To do: Find each line with the word "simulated" and state how many there are, nothing more.

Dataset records

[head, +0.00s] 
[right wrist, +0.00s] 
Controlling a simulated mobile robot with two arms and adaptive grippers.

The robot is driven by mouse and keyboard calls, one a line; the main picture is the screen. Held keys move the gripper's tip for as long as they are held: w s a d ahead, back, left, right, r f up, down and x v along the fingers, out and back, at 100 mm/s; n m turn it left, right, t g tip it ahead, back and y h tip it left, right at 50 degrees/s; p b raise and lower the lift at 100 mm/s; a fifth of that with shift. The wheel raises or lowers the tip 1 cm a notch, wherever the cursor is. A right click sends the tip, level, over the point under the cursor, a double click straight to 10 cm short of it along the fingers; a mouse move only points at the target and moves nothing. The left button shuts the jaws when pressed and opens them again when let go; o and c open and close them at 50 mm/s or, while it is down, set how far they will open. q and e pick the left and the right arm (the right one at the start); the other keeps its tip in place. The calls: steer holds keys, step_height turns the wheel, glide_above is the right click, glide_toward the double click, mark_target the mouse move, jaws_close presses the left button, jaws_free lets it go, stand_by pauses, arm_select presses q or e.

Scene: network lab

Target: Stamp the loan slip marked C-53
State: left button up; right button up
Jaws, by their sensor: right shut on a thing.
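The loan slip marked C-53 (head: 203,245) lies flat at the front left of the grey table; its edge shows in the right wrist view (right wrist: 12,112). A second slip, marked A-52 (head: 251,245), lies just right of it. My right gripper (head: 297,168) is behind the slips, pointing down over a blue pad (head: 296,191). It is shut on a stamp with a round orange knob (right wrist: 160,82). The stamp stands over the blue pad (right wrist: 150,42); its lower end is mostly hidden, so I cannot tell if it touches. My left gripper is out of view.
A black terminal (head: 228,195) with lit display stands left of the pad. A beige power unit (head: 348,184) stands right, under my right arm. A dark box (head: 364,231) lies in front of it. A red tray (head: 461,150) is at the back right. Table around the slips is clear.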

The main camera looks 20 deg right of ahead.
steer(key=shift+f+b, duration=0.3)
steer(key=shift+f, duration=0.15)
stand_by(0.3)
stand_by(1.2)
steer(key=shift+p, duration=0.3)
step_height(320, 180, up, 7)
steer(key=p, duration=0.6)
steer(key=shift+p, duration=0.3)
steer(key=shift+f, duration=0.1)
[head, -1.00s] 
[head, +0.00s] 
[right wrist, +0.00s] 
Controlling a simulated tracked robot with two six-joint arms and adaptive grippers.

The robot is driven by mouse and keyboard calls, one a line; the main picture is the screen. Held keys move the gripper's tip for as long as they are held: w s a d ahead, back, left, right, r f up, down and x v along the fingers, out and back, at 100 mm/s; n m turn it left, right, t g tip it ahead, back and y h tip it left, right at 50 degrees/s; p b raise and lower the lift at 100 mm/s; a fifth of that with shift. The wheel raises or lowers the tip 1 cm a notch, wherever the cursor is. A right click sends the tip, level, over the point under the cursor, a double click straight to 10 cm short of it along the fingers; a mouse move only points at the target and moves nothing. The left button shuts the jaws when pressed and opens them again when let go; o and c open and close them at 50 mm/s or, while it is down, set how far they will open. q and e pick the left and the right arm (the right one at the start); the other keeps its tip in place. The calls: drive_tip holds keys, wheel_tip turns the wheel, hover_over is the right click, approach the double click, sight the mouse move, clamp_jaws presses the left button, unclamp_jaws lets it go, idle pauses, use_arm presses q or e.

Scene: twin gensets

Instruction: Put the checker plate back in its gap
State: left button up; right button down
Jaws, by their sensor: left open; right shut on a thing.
* * *
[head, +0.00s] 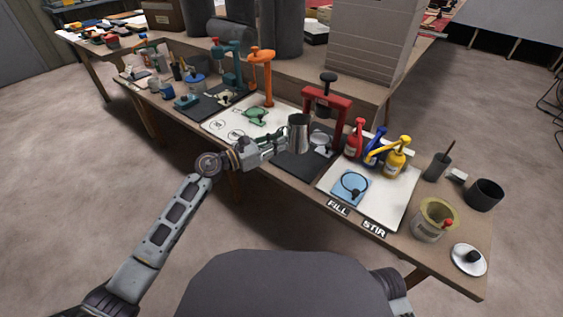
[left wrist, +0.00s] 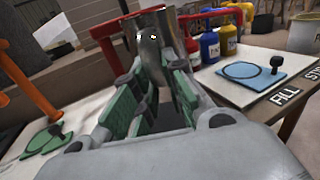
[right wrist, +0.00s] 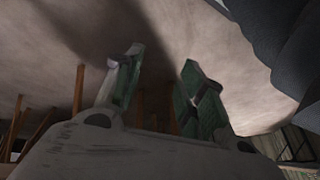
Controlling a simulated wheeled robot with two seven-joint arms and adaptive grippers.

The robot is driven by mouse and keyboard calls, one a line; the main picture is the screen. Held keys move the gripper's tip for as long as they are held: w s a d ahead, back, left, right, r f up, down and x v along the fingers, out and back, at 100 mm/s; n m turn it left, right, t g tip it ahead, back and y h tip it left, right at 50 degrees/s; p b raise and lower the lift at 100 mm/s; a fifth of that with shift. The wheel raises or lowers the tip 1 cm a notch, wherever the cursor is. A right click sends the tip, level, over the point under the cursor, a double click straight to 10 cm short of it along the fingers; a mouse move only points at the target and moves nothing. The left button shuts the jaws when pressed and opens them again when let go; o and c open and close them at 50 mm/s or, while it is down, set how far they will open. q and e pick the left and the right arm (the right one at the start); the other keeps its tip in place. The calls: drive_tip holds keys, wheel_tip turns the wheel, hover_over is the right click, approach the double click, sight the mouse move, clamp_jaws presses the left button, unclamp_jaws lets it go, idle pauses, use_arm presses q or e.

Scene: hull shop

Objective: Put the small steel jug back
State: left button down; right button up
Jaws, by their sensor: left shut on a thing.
---
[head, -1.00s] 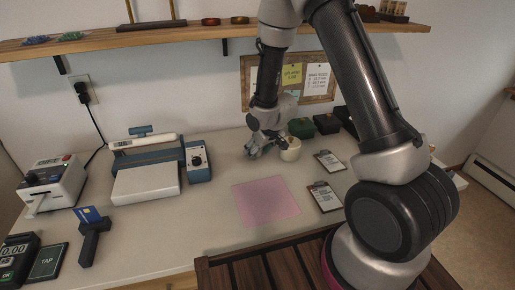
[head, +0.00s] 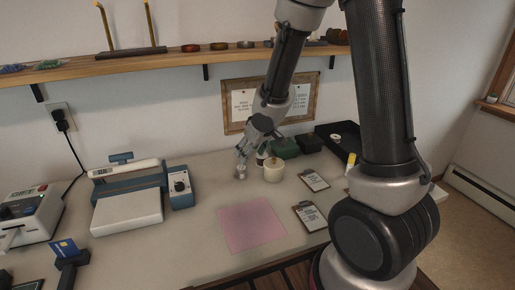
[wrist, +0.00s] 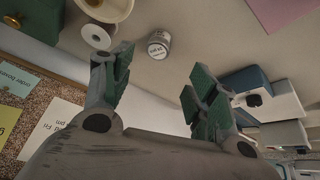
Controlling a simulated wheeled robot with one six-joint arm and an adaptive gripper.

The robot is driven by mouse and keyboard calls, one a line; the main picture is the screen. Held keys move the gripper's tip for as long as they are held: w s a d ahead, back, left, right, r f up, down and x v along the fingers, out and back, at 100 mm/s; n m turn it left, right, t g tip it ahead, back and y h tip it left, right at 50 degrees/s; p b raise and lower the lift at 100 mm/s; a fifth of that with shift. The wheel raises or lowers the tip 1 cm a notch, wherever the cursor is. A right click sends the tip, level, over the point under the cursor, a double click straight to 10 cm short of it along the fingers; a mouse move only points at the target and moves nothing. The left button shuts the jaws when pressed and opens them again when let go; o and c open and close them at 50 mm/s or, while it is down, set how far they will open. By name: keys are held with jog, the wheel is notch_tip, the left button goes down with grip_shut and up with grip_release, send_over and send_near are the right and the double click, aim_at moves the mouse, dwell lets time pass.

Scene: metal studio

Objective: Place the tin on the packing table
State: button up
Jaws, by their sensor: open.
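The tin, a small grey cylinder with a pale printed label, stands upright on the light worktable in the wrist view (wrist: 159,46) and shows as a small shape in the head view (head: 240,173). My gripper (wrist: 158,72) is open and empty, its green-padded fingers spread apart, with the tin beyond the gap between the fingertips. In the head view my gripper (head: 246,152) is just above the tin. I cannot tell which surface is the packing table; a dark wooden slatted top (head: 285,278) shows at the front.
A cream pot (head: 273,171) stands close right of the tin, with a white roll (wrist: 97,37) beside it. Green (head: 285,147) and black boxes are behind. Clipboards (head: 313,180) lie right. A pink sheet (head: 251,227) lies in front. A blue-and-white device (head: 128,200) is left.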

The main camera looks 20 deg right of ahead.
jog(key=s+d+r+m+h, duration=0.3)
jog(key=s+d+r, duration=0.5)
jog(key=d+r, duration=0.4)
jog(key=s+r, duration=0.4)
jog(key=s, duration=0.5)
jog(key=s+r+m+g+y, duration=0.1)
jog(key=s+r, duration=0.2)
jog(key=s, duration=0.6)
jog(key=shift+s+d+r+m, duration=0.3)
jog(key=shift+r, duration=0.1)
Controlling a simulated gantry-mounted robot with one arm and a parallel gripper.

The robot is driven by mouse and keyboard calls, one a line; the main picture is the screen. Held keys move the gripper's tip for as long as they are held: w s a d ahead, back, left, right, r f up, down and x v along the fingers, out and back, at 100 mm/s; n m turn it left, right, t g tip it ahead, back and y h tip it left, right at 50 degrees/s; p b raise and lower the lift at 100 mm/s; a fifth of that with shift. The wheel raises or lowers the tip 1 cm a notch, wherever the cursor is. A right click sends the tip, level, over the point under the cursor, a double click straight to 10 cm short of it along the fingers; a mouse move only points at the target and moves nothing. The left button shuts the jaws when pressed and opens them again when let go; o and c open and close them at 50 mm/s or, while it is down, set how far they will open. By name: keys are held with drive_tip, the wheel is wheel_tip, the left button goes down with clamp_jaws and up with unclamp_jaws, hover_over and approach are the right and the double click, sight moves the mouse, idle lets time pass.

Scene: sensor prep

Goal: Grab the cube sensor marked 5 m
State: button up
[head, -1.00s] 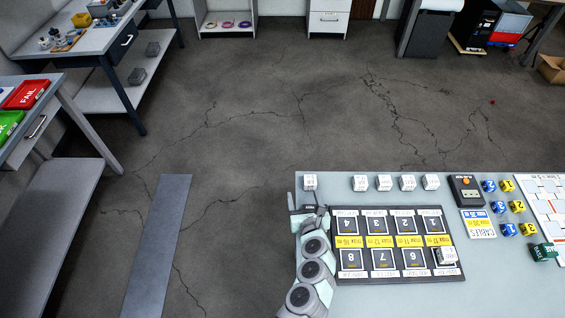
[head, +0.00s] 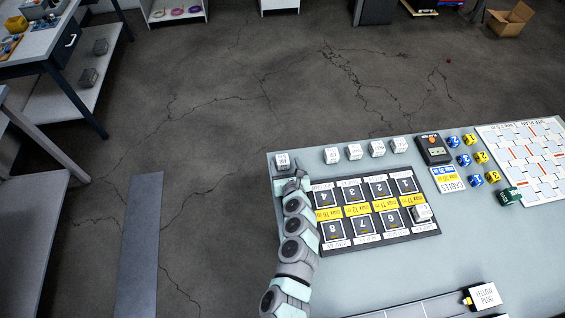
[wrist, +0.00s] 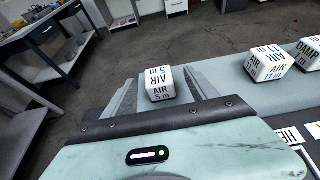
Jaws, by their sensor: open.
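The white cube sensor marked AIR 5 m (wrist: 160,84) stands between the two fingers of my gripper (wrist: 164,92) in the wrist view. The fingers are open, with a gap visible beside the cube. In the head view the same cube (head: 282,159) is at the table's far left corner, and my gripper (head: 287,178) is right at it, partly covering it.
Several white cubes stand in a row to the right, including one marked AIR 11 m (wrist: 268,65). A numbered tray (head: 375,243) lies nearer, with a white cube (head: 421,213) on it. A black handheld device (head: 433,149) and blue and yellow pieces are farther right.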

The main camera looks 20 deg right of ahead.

Response to this exercise: 5